Saint-Imier est une petite ville du Jura bernois qui compte aujourd’hui 5100 habitants. Elle a durement souffert de la crise horlogère des années 1970. En 1880, elle en recense 7000. Le Vallon est alors en plein boom industriel. La fabrique Longines, une marque encore célèbre de nos jours, y est fondée en 1867. Depuis 1874, on peut s’y rendre en train. L’aspect architectural du village devenu une petite ville, avec ses grandes maisons alignées, change complètement. Dans les grandes fabriques d’horlogerie, on passe du système de l’établissage (des artisans à domicile produisent les différentes pièces de la montre) à la concentration et à la mécanisation de la production. L’exemple vient des Etats-Unis, qui sont devenus un concurrent sérieux pour l’horlogerie suisse, laquelle doit s’adapter si elle veut continuer à exporter dans tous les continents. La locomotive, le bateau à vapeur et le télégraphe favorisent cette mondialisation, mais faciliteront aussi les échanges entre révolutionnaires des différents pays.
On a longtemps considéré les ouvriers horlogers comme faisant partie de « l’aristocratie ouvrière ». Vers 1870, la réalité est un peu moins idyllique. Il y a de très fortes inégalités sociales. Les salaires restent bas, et ceux des femmes sont, bien sûr, inférieurs à ceux des hommes… La crise horlogère des années 1870, la plus importante dans l’histoire jurassienne, touche terriblement patrons et surtout ouvriers. Sur le plan politique, Saint-Imier et les villages du Vallon, comme Sonvilier, sont dirigés par une élite bourgeoise de dirigeants d’entreprises. La démocratie reste donc assez formelle.
Le milieu horloger, surtout celui régi par l’établissage, est un terreau fertile pour le mouvement anarchiste. Il y a aussi le souvenir de la Commune de Paris, noyée dans le sang en 1871. Enfin l’Italie, l’Espagne et la Russie sont des bastions de l’idéal anarchiste. Michel Bakounine est venu parler à Saint-Imier. Tout cela exerce une influence sur les horlogers du Vallon, instruits et prédisposés au mouvement libertaire. Deux figures locales, James Guillaume et Adhémar Schwitzguébel, jouent aussi un grand rôle. Des sections jurassiennes adhèrent à la I’Ere internationale des travailleurs, fondée en 1864. Mais très vite, celle-ci souffre des dissensions entre marxistes et anarchistes. En 1872, le congrès de La Haye, en excluant Bakounine, provoque la scission. Et le contre-congrès qui se tient à Saint-Imier les 15 et 16 septembre 1872, à l’initiative de la Fédération jurassienne, va devenir un épisode de l’histoire mondiale. Des délégués de toute l’Europe y participent, mais aussi de nombreux Jurassiens. Et de la Suisse vont partir dans différents pays, pendant plusieurs années, des tracts et journaux imprimés en Suisse. Leurs titres sont éloquents : La Solidarité, Le Progrès, L’Avant-Garde, Le Révolté… Deux tendances se dessinent : celle du « syndicalisme révolutionnaire », pacifique, à laquelle adhèrent les horlogers du Vallon, et celle de « l’anarchisme insurrectionnel », qui prône de spectaculaires attentats sanglants, mais qui se révéleront inefficaces pour renverser le pouvoir en place. C’est le succès momentané de ce dernier qui va amener une politique de répression de l’anarchisme dans tous les pays. Celle-ci frappe aussi, bien que moins violemment, le mouvement anarchiste en Suisse.

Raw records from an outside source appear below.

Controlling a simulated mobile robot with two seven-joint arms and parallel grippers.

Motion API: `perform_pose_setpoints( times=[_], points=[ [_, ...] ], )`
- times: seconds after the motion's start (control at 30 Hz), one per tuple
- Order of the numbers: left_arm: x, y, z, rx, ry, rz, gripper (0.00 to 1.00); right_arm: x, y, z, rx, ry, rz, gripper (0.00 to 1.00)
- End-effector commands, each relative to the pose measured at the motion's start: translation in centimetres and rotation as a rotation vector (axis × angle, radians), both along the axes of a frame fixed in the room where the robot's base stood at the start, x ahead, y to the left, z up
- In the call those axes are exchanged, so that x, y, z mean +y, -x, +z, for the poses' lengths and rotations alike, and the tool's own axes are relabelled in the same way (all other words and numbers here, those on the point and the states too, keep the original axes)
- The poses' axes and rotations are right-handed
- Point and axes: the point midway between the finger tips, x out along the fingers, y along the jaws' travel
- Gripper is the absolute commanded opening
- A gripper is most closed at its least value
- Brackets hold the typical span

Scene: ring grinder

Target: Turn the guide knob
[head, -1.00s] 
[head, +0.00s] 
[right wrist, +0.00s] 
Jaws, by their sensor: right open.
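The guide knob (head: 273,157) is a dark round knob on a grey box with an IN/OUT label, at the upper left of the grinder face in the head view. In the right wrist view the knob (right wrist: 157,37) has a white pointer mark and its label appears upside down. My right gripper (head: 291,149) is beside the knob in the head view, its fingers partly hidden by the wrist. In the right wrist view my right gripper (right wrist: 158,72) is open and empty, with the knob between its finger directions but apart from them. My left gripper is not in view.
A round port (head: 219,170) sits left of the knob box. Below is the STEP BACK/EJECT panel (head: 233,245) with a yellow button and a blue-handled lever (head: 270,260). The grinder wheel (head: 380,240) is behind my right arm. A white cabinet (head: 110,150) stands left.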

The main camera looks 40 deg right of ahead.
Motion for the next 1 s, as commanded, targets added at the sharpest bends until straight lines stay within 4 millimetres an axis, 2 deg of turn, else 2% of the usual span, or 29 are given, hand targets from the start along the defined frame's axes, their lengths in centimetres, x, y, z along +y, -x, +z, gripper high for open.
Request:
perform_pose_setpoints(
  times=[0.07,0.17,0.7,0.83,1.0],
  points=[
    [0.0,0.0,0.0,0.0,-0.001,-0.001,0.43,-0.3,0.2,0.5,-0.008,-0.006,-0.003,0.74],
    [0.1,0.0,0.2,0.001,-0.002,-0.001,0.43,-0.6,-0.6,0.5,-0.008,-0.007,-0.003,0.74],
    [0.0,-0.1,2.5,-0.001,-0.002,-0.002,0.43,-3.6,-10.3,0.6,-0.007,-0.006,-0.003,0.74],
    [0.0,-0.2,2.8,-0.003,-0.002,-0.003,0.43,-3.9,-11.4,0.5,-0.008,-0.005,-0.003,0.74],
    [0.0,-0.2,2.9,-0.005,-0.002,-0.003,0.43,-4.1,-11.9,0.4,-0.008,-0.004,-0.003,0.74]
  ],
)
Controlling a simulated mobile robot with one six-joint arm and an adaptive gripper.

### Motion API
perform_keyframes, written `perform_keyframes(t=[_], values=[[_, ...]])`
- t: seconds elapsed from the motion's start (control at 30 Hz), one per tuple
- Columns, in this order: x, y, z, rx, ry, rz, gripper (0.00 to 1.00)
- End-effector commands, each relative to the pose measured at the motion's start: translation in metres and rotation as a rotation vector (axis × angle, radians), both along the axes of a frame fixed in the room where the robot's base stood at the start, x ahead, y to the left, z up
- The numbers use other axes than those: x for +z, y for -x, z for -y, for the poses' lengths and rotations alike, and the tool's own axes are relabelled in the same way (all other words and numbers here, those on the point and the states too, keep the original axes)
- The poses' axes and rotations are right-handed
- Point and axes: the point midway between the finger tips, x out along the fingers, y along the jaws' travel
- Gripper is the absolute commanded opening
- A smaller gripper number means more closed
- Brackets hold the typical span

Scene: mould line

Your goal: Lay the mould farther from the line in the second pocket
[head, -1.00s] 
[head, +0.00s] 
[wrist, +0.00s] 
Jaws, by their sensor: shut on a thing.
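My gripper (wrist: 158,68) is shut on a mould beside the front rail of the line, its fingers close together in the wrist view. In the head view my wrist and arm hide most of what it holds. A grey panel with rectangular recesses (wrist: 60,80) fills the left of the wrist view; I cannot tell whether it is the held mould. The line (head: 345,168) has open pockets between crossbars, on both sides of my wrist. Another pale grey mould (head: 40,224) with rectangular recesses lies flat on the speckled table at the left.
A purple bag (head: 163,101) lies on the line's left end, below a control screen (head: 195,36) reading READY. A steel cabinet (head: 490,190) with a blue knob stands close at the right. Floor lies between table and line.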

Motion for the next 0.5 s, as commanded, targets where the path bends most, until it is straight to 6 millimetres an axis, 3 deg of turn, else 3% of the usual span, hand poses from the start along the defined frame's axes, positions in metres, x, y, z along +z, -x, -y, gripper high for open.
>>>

Un dernier congrès de la Fédération jurassienne se tient à La Chaux-de-Fonds en 1880. Le mouvement anarchiste va peu à peu décliner, au profit du socialisme. Pourquoi ? La réponse tient surtout à l’évolution du mode de production : la machine, l’usine, la division du travail dans une même entreprise, la disparition des petits ateliers qui avaient tant impressionné Jean-Jacques Rousseau. C’est le parti socialiste qui va désormais attirer la masse des ouvriers. Cependant, certains idéaux de l’anarchisme restent présents dans les esprits. Qu’on les partage ou non, ces idéaux constituent une base solide pour la libération des hommes et des femmes face aux pouvoirs oppresseurs.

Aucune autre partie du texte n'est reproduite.